Sobre a Trilogia

 A trilogia “Ninguém é Impossível” parte de reflexões acerca dos mecanismos de auto-representação na contemporâneidade mediadas pelos fluxos ininterruptos de imagens. Baseando-se nos estudos da psicanálise de Lacan, compreende-se a estruturação psíquica do eu em função do olhar de reconhecimento do outro, de modo que a identidade não é um dado natural, presente na consciência a partir do nascimento, mas é fruto de processos inconscientes,  em constante transformação e não separadas da linguagem.
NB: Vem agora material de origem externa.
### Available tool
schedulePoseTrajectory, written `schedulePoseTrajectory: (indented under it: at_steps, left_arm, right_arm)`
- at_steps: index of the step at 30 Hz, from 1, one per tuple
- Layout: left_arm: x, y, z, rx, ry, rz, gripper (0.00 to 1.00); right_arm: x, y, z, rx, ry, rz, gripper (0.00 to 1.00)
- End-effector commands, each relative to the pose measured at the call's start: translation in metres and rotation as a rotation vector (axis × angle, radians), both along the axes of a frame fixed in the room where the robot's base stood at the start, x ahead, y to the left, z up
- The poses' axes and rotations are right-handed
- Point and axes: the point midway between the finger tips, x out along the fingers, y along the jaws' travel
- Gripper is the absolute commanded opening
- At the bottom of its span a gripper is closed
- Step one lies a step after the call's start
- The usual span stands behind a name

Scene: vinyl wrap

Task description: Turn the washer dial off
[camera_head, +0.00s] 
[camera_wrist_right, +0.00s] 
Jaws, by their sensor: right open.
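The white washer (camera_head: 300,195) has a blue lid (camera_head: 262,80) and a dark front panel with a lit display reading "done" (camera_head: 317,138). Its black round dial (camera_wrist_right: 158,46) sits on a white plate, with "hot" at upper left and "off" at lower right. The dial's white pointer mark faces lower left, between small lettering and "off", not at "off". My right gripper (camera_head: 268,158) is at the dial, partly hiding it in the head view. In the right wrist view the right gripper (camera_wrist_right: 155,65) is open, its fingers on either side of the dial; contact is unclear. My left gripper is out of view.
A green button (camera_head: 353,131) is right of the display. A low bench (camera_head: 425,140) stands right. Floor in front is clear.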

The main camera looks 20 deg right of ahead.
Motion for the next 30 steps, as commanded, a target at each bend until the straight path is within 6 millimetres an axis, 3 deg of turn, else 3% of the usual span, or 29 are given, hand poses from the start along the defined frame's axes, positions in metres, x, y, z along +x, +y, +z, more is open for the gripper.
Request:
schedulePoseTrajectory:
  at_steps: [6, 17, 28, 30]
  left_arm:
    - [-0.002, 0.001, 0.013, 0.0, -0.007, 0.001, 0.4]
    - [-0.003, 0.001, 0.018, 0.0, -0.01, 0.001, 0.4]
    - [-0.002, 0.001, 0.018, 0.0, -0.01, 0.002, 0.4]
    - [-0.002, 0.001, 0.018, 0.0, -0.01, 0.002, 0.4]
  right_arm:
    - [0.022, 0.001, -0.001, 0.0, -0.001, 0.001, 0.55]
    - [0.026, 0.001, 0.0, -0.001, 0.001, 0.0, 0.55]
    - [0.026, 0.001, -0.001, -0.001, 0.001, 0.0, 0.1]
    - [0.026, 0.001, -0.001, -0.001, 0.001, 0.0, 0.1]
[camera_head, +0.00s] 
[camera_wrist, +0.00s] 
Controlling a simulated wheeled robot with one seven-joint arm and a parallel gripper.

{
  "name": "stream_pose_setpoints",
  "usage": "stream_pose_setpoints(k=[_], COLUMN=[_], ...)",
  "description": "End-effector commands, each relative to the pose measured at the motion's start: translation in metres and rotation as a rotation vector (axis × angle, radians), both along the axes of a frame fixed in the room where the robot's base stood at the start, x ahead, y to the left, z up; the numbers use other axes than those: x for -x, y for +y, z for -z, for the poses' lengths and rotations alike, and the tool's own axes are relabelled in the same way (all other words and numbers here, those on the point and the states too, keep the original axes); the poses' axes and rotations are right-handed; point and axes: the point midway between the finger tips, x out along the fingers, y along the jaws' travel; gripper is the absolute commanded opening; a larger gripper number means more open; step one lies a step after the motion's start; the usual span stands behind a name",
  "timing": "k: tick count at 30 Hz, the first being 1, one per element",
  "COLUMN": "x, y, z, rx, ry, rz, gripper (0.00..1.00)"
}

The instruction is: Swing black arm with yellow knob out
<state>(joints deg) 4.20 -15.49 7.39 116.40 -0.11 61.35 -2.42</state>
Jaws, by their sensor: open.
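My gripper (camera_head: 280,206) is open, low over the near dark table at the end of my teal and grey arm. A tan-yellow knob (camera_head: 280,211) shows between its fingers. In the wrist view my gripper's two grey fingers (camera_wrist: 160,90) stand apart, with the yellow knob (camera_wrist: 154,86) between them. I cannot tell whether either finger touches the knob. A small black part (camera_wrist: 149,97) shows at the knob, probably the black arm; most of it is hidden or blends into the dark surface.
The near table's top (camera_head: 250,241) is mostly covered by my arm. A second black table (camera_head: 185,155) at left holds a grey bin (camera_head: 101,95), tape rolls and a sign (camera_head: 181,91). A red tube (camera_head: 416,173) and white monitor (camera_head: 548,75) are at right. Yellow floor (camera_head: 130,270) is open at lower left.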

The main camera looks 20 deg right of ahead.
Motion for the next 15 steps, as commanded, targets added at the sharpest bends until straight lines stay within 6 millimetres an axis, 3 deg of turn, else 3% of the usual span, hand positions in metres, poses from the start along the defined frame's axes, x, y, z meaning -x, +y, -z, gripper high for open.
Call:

Existe então uma fantasia de unidade, ou, uma falta de unidade que é preenchida a partir de referências exteriores, nos quais constrói-se imagens de si mesmo através do que se imagina que os outros vêem. 

Tal discussão também cabe para se pensar sobre os suportes de captura da “imagem de si”, como, por exemplo, os auto-retratos fotográficos.  A descrição de Roland Barthes, em A Câmara Clara dá a dimensão desse jogo conflitante entre a fotografia e seu referente na busca de uma autenticidade e veracidade. Diante da objetiva, 4 imaginários intervêm na concepção da auto-imagem: a do homem como julga que é; a do homem como gostaria de ser julgado; a do fotógrafo que julga o modelo; e a do espectador diante da foto. De qualquer forma, existe sempre algo de imaginário e ficcional por traz do auto-retrato, resultado do confronto entre normas sociais e psicologia individual.
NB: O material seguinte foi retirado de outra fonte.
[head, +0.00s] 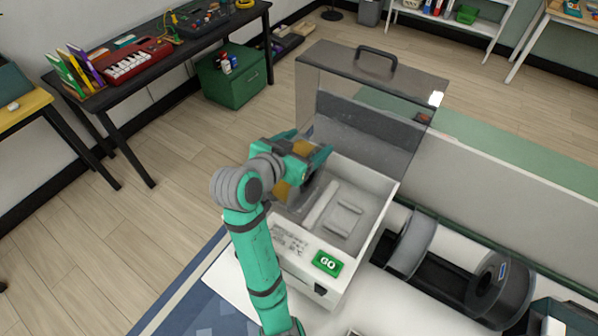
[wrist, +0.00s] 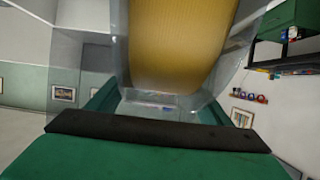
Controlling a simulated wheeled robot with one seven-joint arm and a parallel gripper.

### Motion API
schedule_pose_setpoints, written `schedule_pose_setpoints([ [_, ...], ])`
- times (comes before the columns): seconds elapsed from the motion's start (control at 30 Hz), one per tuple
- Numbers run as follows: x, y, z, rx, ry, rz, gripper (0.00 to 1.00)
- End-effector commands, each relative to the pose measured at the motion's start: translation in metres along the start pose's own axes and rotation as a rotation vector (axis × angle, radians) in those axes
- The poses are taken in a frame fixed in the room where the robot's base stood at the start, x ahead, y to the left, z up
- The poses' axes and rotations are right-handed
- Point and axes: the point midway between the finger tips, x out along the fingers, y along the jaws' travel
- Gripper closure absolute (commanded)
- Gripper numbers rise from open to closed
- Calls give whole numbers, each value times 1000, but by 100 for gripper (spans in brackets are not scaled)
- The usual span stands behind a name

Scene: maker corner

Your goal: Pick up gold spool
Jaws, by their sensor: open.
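The gold spool (head: 297,172) stands at the left side of the white open-topped box, partly hidden by my gripper. In the wrist view its gold winding (wrist: 180,45) fills the top middle, between clear flanges. My gripper (head: 312,160) is open, with its green fingers reaching around the spool's upper part in the head view. In the wrist view the green fingers show on both sides below the winding. Whether they touch the spool I cannot tell.
The white box (head: 387,190) has a raised smoky lid (head: 372,100) with a handle behind my gripper, and a green GO button (head: 327,263) in front. Dark spools (head: 500,288) sit on a rack at the right. A black table (head: 150,75) stands at the back left.

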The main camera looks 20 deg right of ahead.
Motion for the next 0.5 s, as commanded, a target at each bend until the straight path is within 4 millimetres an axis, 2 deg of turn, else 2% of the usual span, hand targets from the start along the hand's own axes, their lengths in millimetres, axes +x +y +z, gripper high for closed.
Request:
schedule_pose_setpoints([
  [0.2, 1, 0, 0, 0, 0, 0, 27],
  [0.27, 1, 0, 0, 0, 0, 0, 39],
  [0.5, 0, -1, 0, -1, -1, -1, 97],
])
Em cena, tais questões elaboram-se a partir da relação entre performer e imagem projetada: camadas sucessivas de corpos (o mesmo corpo) que se sobrepõem, se complementam, e multiplicam as ações da performer na cena, dando novos significados para as ações que se realizam. Travestida nas imagens projetadas, as identidades que a  performer assume se apresentam como uma soma de significantes cujo significado deve ser elaborado pelo espectador.
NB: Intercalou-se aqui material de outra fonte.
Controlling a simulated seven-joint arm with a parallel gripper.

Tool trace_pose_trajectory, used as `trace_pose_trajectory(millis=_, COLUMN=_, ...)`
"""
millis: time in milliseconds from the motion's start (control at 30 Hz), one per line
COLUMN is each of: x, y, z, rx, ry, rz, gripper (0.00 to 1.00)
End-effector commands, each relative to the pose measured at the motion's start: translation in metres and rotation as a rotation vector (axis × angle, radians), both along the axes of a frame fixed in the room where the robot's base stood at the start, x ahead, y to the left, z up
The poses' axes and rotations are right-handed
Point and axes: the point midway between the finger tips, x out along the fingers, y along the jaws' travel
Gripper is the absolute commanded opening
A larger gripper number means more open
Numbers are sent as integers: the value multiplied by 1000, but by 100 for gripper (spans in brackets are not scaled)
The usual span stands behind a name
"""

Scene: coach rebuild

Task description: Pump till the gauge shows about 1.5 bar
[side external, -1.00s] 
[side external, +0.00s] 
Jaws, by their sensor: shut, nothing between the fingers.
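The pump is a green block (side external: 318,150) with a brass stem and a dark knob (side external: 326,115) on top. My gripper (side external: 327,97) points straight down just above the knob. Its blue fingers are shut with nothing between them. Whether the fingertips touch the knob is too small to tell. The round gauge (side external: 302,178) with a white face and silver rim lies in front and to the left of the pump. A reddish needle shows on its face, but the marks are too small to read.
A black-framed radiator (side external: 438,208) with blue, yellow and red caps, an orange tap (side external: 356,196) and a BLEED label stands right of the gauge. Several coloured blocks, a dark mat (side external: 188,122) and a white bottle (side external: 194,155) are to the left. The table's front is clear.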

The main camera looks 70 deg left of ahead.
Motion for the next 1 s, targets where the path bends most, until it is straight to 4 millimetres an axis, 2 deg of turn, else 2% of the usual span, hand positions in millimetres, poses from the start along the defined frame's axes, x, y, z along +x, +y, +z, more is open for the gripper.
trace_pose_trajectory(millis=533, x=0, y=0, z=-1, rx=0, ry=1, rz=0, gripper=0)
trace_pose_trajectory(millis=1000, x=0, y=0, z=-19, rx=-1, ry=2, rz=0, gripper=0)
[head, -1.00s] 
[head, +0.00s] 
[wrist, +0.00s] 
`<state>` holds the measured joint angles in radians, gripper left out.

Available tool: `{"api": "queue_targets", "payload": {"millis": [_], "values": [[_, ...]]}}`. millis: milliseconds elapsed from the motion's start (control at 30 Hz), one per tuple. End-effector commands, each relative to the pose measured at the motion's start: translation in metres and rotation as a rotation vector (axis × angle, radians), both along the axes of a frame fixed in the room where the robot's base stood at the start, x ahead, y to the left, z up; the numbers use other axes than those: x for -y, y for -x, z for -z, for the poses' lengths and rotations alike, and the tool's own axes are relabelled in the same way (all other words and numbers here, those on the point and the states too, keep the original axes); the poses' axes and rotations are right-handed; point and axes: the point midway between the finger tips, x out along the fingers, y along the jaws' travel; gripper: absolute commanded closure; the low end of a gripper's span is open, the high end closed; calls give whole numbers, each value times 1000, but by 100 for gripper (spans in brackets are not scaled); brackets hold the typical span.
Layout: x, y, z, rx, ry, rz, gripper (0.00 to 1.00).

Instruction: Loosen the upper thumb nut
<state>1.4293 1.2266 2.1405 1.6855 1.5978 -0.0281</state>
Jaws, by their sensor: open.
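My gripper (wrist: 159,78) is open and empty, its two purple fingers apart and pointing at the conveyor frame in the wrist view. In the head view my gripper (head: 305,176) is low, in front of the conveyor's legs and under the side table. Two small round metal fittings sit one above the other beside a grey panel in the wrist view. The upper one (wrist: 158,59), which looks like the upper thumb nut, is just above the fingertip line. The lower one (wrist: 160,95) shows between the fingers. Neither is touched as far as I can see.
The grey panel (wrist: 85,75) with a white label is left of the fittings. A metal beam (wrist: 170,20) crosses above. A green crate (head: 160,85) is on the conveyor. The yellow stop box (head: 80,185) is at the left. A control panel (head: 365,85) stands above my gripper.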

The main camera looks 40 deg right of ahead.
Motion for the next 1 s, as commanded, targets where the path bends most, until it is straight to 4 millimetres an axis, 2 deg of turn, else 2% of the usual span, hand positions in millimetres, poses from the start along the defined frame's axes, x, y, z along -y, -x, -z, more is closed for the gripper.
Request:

 Ao apresentar o corpo mediado por imagens, capturado e desterritorializado de sua condição de presença pura, o espectador se vê diante de cópias do corpo da performer. Mas, ao invés de reafirmarem a autenticidade do corpo presente na cena, essas imagens questionam o estatuto de sua autenticidade, e, como simulacro, as imagens acabam por revelar a impossibilidade de diferenciação entre o real e o ficcional.

 Cada espetáculo da triologia acrescenta aspectos novos à pesquisa.